PROMPT: Go through the listing and copy each line with the string "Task".
— Start of INPUT MATERIAL —
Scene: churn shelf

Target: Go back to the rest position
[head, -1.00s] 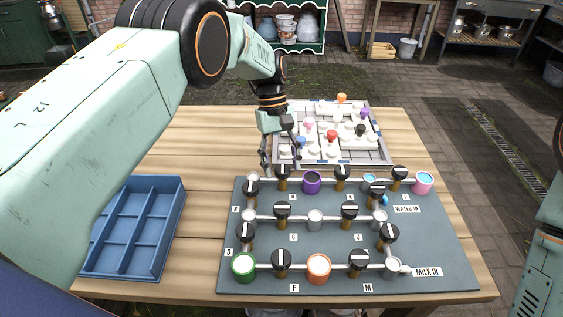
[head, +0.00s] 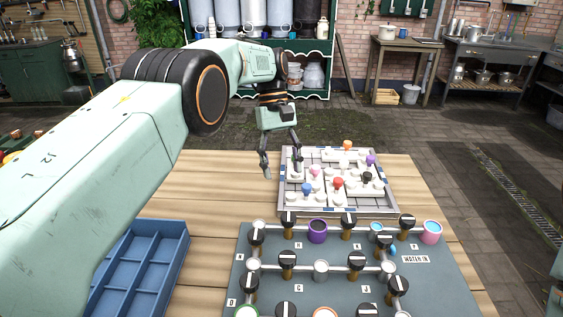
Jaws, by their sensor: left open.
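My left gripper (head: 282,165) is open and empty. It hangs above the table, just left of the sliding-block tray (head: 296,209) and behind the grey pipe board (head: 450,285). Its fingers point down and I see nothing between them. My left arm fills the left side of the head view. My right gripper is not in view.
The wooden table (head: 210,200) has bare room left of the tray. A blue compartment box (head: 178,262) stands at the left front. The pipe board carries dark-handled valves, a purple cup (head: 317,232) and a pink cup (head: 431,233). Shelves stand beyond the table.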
— End of INPUT MATERIAL —
— Start of INPUT MATERIAL —
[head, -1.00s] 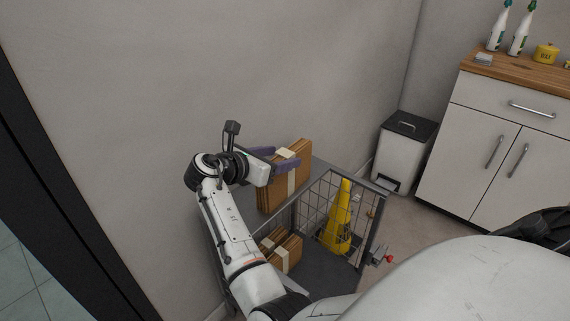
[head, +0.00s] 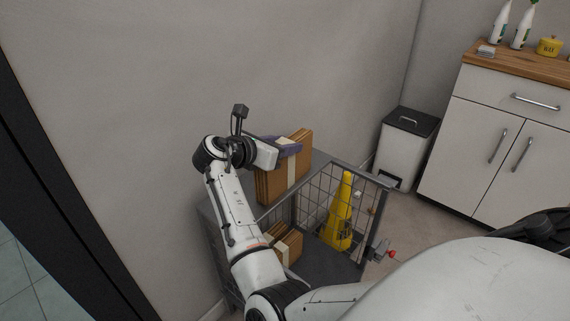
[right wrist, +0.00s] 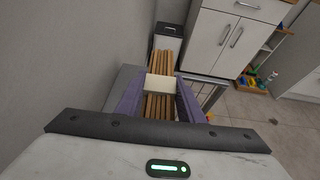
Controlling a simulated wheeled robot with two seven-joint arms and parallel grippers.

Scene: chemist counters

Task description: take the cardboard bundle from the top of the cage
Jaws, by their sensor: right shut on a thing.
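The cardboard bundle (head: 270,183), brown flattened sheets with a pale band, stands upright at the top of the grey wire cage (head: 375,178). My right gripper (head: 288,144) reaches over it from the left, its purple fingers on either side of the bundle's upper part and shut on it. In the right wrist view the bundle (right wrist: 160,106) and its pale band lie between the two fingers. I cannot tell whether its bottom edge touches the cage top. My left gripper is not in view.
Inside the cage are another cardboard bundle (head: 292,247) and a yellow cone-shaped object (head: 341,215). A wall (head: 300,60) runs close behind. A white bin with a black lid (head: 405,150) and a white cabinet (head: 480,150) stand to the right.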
— End of INPUT MATERIAL —
— Start of INPUT MATERIAL —
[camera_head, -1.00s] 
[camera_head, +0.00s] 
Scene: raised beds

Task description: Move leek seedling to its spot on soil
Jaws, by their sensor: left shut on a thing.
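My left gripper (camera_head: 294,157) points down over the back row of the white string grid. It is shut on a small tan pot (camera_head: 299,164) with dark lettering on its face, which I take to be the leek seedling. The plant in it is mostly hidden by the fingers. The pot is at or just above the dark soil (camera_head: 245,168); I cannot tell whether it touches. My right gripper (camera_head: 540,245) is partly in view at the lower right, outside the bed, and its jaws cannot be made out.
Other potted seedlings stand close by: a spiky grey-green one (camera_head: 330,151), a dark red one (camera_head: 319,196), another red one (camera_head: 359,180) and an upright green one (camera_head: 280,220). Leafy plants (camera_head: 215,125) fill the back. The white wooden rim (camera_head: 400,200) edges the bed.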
— End of INPUT MATERIAL —
COMPLETE ANSWER:
Task description: take the cardboard bundle from the top of the cage
Task description: Move leek seedling to its spot on soil

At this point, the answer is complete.